The U.S., Iran, and the risks of a wider war

For weeks, President Biden has called for a cease-fire as Israel and Hezbollah exchanged increasing fire over the southern Lebanon border. U.S. officials at the White House, State Department and Pentagon have all made clear the risks of an all-out war between the close American ally and Iran's most powerful proxy force in the heart of the Middle East could spiral into a broad regional conflict.

Those concerns were heightened Tuesday by Iran's launch of some 180 ballistic missiles at Israel, and Prime Minister Netanyahu's vow to retaliate at the time and place of Israel's choosing.

Iran backs a number of groups across the region, including Hezbollah, Hamas and the Houthi rebels in Yemen. Tehran refers to these groups as a "resistance front" against Israel's decades-long occupation of Palestinian territory, while Israel refers to it as an axis of evil with the ideological goal of wiping the country off the map.

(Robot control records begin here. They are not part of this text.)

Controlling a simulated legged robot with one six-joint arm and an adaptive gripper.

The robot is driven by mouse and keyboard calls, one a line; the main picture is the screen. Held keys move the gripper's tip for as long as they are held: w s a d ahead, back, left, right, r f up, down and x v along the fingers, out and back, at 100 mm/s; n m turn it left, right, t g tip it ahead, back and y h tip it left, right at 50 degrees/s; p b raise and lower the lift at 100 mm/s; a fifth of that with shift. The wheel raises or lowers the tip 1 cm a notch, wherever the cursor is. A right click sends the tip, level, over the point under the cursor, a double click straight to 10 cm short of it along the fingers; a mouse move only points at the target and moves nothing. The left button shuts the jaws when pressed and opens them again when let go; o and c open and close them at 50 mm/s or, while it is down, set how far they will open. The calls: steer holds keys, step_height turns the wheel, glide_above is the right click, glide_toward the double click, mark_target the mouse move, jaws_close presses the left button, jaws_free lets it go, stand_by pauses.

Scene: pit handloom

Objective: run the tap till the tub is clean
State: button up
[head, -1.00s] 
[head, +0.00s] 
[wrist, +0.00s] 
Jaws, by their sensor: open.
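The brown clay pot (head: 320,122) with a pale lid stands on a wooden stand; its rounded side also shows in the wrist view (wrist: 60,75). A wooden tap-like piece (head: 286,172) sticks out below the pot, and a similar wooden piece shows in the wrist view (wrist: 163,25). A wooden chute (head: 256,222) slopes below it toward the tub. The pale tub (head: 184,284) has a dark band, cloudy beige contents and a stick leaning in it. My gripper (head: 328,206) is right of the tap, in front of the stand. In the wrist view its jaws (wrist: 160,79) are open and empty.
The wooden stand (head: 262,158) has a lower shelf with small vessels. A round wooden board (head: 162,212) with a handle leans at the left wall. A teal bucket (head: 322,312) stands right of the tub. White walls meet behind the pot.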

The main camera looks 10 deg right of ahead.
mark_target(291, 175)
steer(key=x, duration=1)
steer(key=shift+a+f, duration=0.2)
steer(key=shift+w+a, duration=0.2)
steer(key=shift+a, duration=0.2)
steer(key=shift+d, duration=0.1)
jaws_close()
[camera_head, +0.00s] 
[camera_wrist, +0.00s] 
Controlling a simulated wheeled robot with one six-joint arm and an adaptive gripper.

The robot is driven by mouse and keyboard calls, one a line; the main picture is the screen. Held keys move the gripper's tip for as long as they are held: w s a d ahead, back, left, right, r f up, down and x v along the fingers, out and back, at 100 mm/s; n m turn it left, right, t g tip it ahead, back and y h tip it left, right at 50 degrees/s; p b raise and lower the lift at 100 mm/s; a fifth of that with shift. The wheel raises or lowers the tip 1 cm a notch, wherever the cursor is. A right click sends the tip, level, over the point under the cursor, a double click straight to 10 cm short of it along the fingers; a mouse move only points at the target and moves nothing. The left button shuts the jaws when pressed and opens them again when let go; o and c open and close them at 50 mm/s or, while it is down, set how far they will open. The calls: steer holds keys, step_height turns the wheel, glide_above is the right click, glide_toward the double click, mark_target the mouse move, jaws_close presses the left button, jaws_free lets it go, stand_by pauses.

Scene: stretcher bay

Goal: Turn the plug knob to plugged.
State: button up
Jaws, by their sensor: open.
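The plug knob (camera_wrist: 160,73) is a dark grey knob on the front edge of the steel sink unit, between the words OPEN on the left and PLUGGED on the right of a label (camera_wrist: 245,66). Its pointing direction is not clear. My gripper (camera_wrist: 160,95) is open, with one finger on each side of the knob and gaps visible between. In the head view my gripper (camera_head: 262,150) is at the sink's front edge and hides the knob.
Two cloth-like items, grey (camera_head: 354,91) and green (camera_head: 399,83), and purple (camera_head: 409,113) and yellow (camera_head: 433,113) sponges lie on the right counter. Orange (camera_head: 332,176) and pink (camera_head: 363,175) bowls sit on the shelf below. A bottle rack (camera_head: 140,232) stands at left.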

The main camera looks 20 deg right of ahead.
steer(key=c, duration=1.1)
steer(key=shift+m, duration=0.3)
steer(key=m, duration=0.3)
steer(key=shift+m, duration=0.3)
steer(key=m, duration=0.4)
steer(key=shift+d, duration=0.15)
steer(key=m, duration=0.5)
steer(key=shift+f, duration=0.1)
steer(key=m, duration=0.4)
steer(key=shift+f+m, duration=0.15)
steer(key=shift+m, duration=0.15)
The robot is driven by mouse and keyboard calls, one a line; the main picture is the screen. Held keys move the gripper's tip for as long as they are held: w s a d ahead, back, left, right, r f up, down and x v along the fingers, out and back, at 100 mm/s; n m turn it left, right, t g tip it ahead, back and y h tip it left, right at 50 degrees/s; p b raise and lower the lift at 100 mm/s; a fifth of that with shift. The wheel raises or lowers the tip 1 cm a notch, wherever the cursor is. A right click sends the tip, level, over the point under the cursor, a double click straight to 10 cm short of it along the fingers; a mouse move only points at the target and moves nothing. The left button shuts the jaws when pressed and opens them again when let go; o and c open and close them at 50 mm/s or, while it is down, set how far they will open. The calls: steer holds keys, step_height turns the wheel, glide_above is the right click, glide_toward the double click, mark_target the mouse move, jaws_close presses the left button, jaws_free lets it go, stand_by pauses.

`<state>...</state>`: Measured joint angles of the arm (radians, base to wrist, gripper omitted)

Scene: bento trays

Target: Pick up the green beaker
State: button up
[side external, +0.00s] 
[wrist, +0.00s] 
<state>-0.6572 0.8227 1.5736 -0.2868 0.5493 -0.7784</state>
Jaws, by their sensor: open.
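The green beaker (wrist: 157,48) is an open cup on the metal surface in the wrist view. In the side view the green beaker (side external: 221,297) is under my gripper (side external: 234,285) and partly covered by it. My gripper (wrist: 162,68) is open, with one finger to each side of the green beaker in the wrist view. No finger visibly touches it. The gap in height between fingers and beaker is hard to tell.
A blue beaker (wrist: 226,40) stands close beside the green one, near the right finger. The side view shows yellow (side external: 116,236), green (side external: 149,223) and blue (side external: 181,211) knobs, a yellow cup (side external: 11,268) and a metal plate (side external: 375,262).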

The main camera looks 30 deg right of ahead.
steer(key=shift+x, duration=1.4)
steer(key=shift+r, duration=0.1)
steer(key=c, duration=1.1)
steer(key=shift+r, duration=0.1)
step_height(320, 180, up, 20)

Fears of regional conflict intensify as Israel strikes Yemen

Hezbollah calls its rocket and drone attacks on Israel a legitimate support and defense of Palestinians in Gaza and the Israeli-occupied West Bank, and the Houthis have claimed the same rational for their months-long targeting of commercial and military vessels in the Red Sea.

One of the biggest risks, from a U.S. security perspective, is that Iran's proxy groups — including smaller militias based in Iraq and Syria — will target American forces in the region in retaliation for Washington's support of Israel. They've done so already since Oct. 7, firing rockets and drones at U.S. bases and other installations more than 165 times. Most of the attacks are inconsequential, but in January, drones fired by an Iran-backed group in Iraq hit a U.S. outpost in Jordan, killing three U.S. troops and wounding dozens.

Despite the risks and Washington's calls for deescalation, however, Israel has appeared determined to seize the momentum, with Hezbollah on a back foot in the wake of the aerial bombardment. The message has been clear: The best way to deescalate the war, from Israel's perspective, is to win it.